Sexta-feira, 21 de Janeiro de 1983

 

Caros Irmãos no Episcopado

1. É com a consoladora certeza da nossa profunda solidariedade como membros do Colégio Episcopal, e da nossa interior unidade em Cristo, o único verdadeiro "Bom Pastor" do Povo de Deus, que vos recebo hoje, no termo da vossa visita ad limina colectiva ao Vaticano, lugar do perene testemunho de fé de São Pedro e do seu Sucessor.

Tal como fiz em relação ao anterior grupo de Bispos alemães, saúdo em vós toda a Igreja no vosso país, de cuja vitalidade e fé conservo uma viva recordação desde a minha visita pastoral. Dirijo uma saudação especial ao venerável Senhor Cardeal Joseph Höffner, desde há longo tempo presidente da Conferência Episcopal Alemã, e para ele invoco a luz e assistência do Senhor, por motivo da sua recente reeleição. Recordo também neste momento com gratidão D. Bernhard Stein, anterior Bispo da diocese de Trier, bem como o Bispo de Münster, Heinrich Tenhumberg, prematuramente falecido. Aos seus dois sucessores apresento as minhas boas-vindas nesta sua primeira visita ad limina. O nosso fraterno encontro é expressão e reforçamento da nossa solidariedade colegial na comum responsabilidade pelo anúncio da salvação oferecida por Cristo ao nosso tempo. Gostaria que ele constituísse um grande impulso para o vosso trabalho pastoral nas dioceses e comunidades.

2. A Igreja católica na República Federal Alemã oferece a um observador externo um aspecto dinâmico, em virtude de uma eficiente e bem concebida organização, com diversas iniciativas pastorais e sociais, e uma grande solicitude pelas Igrejas locais e populações necessitadas de outros países e continentes. O relatório anual pormenorizado, acerca do trabalho desenvolvido e das resoluções tomadas no âmbito da vossa Conferência Episcopal, testemunha o elevado sentido de responsabilidade com que a Igreja no vosso país se interessa pelos graves problemas do Estado e da sociedade, e para cuja resolução apresenta um contributo específico. Desejo por outro lado manifestar-vos o meu reconhecimento pela vossa generosa colaboração em relação às diversas actividades da Santa Sé e da Igreja universal, bem como pelos vossos intensivos contactos com os Irmãos no Episcopado e com as Conferências Episcopais das Igrejas do terceiro mundo, através dos quais promoveis o recíproco intercâmbio de experiências, bem como o espírito de fraternidade universal.
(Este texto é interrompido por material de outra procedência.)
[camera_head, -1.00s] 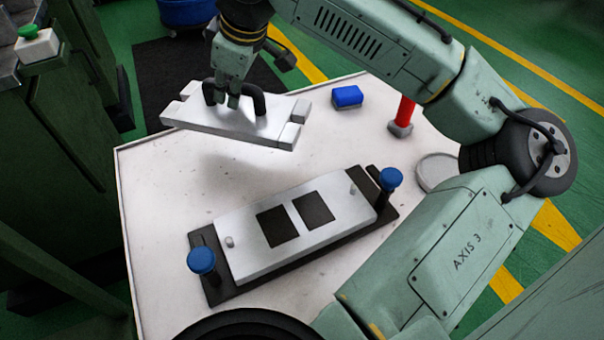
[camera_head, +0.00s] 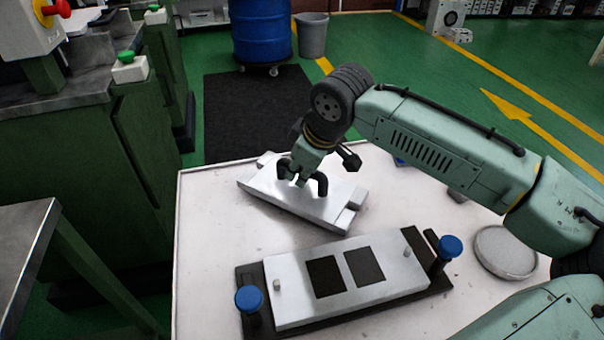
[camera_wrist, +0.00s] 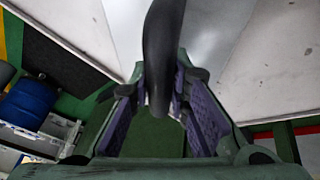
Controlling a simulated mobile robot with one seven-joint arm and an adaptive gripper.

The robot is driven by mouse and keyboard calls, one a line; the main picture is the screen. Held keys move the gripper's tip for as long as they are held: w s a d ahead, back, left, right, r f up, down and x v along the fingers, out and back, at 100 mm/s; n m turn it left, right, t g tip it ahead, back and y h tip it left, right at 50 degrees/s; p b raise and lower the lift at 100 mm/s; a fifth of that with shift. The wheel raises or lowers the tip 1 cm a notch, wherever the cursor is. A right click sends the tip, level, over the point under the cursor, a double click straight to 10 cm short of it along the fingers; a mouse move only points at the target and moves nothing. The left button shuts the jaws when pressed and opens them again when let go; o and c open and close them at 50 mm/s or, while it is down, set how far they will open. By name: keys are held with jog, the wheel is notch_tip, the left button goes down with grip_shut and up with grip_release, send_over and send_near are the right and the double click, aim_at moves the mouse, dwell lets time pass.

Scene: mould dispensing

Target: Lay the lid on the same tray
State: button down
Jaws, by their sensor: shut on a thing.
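The lid (camera_head: 268,193) is a silver plate with stepped ends and a black arched handle (camera_head: 321,184). My gripper (camera_head: 300,178) is shut on this handle; in the wrist view the black handle (camera_wrist: 163,50) runs between the purple finger pads. The lid is over the back left of the white table, its right end lower in the picture; any gap beneath it is hard to tell. In front lies the silver mould plate (camera_head: 295,305) with two dark square recesses and small pins, on a black base. A round grey tray (camera_head: 505,252) stands at the right, empty.
Blue knobs (camera_head: 249,299) and (camera_head: 451,246) stand up at both ends of the black base. My arm mostly hides a blue block (camera_head: 400,162) behind it. The white table (camera_head: 205,260) is bare at the left. Green cabinets stand beyond its left edge.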

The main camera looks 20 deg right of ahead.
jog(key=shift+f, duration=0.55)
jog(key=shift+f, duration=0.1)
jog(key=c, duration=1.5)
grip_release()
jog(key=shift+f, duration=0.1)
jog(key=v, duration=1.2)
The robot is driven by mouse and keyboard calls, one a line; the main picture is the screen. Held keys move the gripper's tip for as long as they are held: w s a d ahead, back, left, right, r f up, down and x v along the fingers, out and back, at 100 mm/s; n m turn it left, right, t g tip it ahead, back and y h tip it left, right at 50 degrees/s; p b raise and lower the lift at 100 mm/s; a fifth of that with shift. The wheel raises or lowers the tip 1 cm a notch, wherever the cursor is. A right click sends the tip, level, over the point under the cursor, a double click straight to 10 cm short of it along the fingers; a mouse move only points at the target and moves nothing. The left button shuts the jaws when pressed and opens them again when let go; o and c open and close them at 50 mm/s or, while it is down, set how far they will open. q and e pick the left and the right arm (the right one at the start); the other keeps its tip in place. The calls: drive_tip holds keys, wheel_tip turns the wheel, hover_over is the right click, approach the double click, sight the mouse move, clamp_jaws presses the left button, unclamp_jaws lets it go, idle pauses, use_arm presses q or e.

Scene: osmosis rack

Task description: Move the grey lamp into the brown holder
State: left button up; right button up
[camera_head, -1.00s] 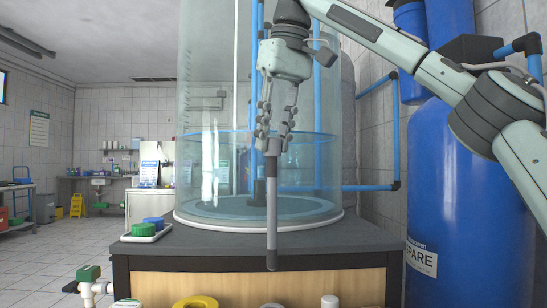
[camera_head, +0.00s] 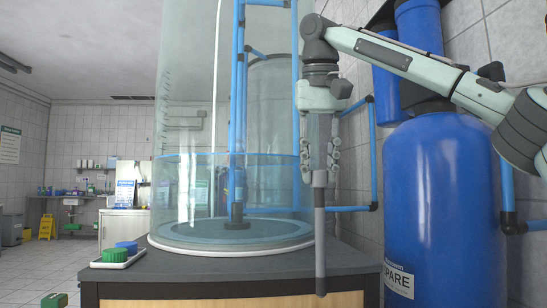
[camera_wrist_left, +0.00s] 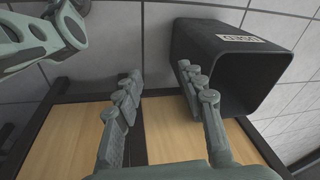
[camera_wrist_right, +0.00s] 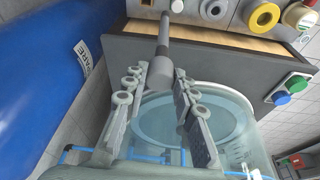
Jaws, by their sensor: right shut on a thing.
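The grey lamp (camera_head: 320,235) is a long thin rod with a thicker collar at its upper end, hanging upright in front of the right side of the clear tank. My right gripper (camera_head: 320,172) is shut on the lamp's upper part, pointing down. In the right wrist view the lamp (camera_wrist_right: 162,66) sits between the fingers of the right gripper (camera_wrist_right: 160,72). My left gripper (camera_wrist_left: 160,75) is open and empty in the left wrist view, with wood panels beyond its fingers. I cannot make out the brown holder in any view.
The clear tank (camera_head: 172,190) stands on a dark-topped bench (camera_head: 180,268). A blue cylinder (camera_head: 440,200) stands at the right. A tray with green and blue caps (camera_head: 116,256) is at the bench's left. A black bin (camera_wrist_left: 235,70) is beside the left gripper.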

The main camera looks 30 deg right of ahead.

No entanto, esta dinâmica vida organizativa não pode, como aliás vós mesmos acentuastes nas vossas intervenções, fazer esquecer a crise religiosa interna, estreitamente relacionada com o crescente processo de secularização a nível mundial, e com o esquecimento de Deus na moderna sociedade de consumo, situação que tão graves problemas vos coloca, a vós e aos vossos sacerdotes, no trabalho pastoral quotidiano. O número cada vez menor dos que observam a frequência dominical da Igreja, a crescente ruína do matrimónio e da família, com um número sempre crescente de divórcios, o enfraquecimento da moral pública e o desprezo pelos valores fundamentais do homem, tanto a nível do Estado como da sociedade, são sinais claríssimos de uma crescente e ameaçadora descristianização da vida humana e social. Esta situação representa para a Igreja um grande desafio, ao qual ela só poderá responder adequadamente através de uma radical consciência da sua específica missão de salvação. Para o conseguir, é necessária uma profunda e interior renovação da Igreja sob a acção do Espírito Santo, bem como uma autêntica reevangelização através do apelo de Cristo à conversão e à fé.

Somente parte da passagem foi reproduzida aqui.